Source material ▸
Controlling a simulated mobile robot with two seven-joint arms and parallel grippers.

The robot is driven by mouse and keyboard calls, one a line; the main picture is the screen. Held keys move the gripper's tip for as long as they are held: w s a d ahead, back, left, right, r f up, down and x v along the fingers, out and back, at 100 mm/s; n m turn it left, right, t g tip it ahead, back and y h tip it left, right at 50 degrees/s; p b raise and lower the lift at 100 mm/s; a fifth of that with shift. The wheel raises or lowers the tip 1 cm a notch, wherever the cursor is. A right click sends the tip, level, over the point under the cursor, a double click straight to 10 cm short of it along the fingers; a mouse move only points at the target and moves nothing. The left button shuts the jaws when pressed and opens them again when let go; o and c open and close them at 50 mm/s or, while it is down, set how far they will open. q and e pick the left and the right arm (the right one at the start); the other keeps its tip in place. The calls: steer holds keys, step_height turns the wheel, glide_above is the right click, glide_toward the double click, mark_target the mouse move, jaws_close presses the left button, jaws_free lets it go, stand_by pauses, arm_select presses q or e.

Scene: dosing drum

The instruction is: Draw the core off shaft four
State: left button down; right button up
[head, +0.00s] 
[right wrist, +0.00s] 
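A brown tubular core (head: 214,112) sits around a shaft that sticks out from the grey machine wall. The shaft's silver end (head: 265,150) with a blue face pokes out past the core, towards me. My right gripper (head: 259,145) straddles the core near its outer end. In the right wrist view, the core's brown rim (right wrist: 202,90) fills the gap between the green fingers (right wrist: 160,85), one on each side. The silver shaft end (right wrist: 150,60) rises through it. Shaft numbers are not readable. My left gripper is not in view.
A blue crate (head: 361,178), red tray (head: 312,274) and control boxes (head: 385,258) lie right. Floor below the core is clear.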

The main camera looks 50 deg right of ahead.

Exercise prompt ▸ All the data must be duplicated exactly, with nothing added or removed.

Task answer ▸
Controlling a simulated mobile robot with two seven-joint arms and parallel grippers.

The robot is driven by mouse and keyboard calls, one a line; the main picture is the screen. Held keys move the gripper's tip for as long as they are held: w s a d ahead, back, left, right, r f up, down and x v along the fingers, out and back, at 100 mm/s; n m turn it left, right, t g tip it ahead, back and y h tip it left, right at 50 degrees/s; p b raise and lower the lift at 100 mm/s; a fifth of that with shift. The wheel raises or lowers the tip 1 cm a notch, wherever the cursor is. A right click sends the tip, level, over the point under the cursor, a double click straight to 10 cm short of it along the fingers; a mouse move only points at the target and moves nothing. The left button shuts the jaws when pressed and opens them again when let go; o and c open and close them at 50 mm/s or, while it is down, set how far they will open. q and e pick the left and the right arm (the right one at the start); the other keeps its tip in place. The calls: steer holds keys, step_height turns the wheel, glide_above is the right click, glide_toward the double click, mark_target the mouse move, jaws_close presses the left button, jaws_free lets it go, stand_by pauses, arm_select presses q or e.

Scene: dosing drum

The instruction is: Draw the core off shaft four
State: left button down; right button up
[head, +0.00s] 
[right wrist, +0.00s] 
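A brown tubular core (head: 214,112) sits around a shaft that sticks out from the grey machine wall. The shaft's silver end (head: 265,150) with a blue face pokes out past the core, towards me. My right gripper (head: 259,145) straddles the core near its outer end. In the right wrist view, the core's brown rim (right wrist: 202,90) fills the gap between the green fingers (right wrist: 160,85), one on each side. The silver shaft end (right wrist: 150,60) rises through it. Shaft numbers are not readable. My left gripper is not in view.
A blue crate (head: 361,178), red tray (head: 312,274) and control boxes (head: 385,258) lie right. Floor below the core is clear.

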The main camera looks 50 deg right of ahead.

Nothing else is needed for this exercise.